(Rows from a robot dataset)
* start *
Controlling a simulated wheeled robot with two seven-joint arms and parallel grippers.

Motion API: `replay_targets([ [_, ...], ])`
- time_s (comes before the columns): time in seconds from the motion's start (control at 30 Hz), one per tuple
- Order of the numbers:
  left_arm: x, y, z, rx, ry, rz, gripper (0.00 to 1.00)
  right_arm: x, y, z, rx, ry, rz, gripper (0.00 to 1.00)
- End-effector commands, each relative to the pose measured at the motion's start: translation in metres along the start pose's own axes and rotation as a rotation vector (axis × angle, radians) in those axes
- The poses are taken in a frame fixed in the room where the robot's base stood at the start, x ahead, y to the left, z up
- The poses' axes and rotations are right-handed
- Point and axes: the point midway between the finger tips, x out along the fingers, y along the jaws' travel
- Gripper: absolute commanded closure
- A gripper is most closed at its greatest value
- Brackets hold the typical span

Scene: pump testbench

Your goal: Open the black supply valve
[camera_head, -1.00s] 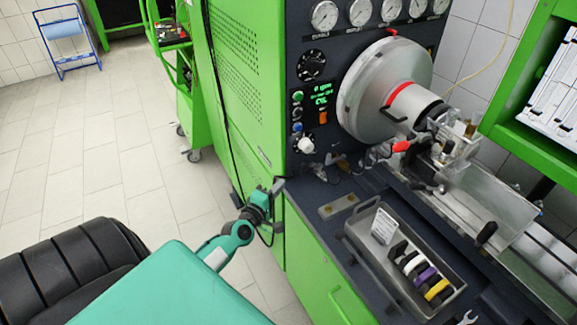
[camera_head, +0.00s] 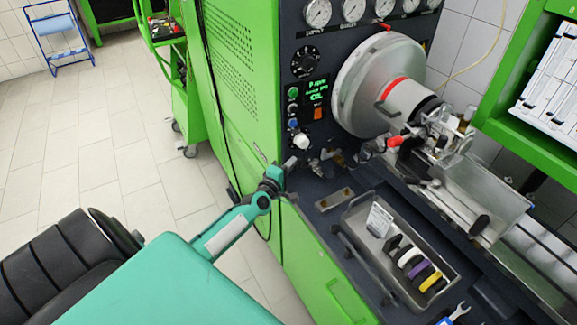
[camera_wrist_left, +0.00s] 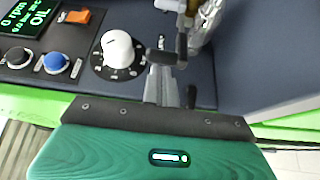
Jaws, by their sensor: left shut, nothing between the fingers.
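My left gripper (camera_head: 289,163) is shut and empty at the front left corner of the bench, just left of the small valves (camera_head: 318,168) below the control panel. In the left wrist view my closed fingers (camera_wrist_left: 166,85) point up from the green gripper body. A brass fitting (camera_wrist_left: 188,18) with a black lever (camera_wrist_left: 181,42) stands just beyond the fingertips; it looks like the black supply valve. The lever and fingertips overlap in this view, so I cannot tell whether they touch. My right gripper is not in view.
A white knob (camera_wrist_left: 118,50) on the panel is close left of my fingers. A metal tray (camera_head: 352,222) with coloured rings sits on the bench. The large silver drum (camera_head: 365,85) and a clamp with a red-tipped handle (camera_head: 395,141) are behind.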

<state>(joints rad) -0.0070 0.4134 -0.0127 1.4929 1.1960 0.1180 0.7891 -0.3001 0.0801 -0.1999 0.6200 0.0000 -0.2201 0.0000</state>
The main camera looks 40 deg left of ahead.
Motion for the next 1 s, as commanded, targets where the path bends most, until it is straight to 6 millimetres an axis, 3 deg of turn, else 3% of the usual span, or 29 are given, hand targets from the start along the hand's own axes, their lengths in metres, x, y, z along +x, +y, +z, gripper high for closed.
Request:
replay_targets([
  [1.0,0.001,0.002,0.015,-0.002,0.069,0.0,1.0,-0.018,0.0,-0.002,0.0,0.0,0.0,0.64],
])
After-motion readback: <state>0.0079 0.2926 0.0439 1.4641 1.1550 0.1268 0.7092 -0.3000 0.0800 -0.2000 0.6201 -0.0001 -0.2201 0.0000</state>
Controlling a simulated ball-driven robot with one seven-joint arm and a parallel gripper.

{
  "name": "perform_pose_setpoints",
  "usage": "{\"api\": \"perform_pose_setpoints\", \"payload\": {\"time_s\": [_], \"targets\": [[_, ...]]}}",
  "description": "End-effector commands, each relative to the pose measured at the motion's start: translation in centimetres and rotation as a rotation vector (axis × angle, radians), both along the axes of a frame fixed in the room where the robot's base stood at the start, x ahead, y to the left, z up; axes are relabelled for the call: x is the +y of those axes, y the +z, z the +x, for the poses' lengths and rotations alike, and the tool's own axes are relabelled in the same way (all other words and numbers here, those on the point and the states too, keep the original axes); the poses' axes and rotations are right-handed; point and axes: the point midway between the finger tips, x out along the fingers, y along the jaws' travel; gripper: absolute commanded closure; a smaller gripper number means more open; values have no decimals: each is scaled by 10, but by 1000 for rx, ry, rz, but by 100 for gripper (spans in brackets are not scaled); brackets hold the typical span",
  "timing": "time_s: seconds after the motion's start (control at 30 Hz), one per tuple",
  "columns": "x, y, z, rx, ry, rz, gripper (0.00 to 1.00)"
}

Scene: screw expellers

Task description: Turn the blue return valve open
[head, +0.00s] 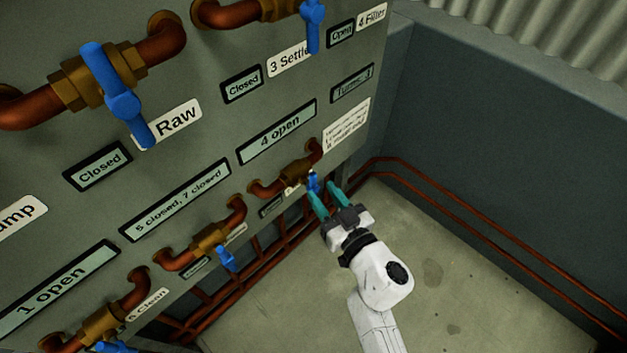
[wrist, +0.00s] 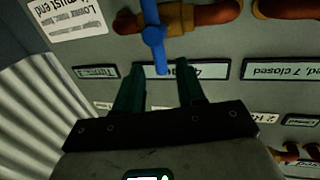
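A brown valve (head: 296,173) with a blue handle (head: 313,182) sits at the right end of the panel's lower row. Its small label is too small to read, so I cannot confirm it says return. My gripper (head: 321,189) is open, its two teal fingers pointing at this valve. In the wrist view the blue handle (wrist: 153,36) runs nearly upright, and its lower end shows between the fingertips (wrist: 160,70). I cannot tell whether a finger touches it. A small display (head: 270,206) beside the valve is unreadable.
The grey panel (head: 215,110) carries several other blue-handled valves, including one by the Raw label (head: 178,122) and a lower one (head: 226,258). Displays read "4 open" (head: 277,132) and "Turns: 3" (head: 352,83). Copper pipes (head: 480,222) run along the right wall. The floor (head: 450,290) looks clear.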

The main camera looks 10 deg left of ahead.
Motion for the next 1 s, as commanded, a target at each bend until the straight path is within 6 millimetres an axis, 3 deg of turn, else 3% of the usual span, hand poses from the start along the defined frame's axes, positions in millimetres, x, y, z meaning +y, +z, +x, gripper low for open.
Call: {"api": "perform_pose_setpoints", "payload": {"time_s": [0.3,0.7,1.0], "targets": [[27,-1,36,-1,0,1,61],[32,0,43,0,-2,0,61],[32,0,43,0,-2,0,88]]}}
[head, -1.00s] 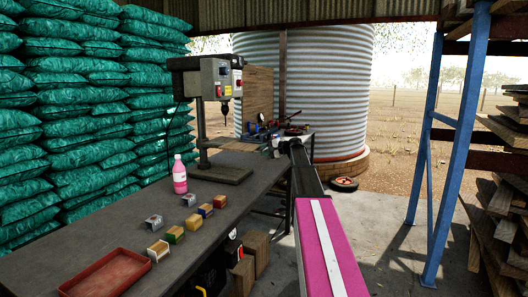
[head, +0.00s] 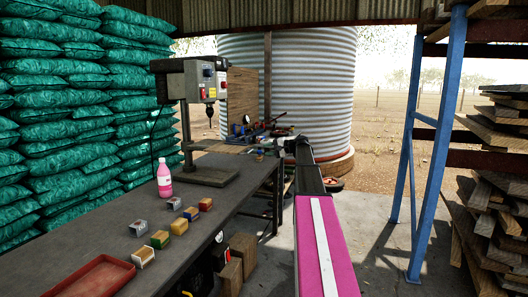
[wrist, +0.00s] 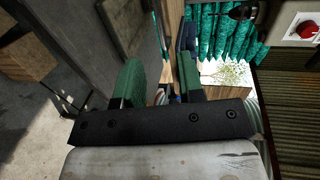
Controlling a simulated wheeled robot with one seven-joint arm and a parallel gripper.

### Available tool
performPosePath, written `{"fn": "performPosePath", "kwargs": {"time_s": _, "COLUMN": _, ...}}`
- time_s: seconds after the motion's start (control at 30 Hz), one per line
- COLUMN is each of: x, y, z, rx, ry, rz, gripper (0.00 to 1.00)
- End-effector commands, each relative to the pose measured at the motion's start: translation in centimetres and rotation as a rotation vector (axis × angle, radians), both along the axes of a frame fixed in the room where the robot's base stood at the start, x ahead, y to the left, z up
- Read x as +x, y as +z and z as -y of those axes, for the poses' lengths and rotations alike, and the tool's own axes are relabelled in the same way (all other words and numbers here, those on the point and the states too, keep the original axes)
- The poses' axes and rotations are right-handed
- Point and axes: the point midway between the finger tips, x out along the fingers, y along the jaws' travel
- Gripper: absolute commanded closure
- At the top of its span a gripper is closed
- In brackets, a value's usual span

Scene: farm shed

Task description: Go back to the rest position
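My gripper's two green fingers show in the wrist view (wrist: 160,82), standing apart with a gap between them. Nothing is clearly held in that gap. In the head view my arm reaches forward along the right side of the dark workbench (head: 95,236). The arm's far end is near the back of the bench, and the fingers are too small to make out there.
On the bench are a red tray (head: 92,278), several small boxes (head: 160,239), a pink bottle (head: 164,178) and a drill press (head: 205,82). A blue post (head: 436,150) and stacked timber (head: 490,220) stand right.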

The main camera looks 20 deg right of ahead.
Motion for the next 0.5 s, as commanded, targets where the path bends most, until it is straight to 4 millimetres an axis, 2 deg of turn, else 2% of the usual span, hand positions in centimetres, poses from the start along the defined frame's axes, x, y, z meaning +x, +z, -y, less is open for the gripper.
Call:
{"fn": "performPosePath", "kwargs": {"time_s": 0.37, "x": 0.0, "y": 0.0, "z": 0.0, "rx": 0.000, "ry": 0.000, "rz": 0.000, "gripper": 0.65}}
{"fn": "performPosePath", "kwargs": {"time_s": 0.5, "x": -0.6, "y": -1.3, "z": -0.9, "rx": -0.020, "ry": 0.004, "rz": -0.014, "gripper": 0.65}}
* end *
# [Task brief]
Pick every line with "lengths" in it and copy it.

# [Result of the exercise]
Motion for the next 1 s, as commanded, targets where the path bends most, until it is straight to 6 millimetres an axis, 3 deg of turn, else 3% of the usual span, or 29 are given, hand targets from the start along the hand's own axes, their lengths in metres, x, y, z along +x, +y, +z, gripper high for closed.
  "description": "End-effector commands, each relative to the pose measured at the motion's start: translation in centimetres and rotation as a rotation vector (axis × angle, radians), both along the axes of a frame fixed in the room where the robot's base stood at the start, x ahead, y to the left, z up; axes are relabelled for the call: x is the +y of those axes, y the +z, z the +x, for the poses' lengths and rotations alike, and the tool's own axes are relabelled in the same way (all other words and numbers here, those on the point and the states too, keep the original axes); the poses' axes and rotations are right-handed; point and axes: the point midway between the finger tips, x out along the fingers, y along the jaws' travel; gripper: absolute commanded closure; a smaller gripper number means more open; values have no decimals: each is scaled by 10, but by 1000 for rx, ry, rz, but by 100 for gripper (spans in brackets are not scaled); brackets hold the typical span",
- Read x as +x, y as +z and z as -y of those axes, for the poses' lengths and rotations alike, and the tool's own axes are relabelled in the same way (all other words and numbers here, those on the point and the states too, keep the original axes)

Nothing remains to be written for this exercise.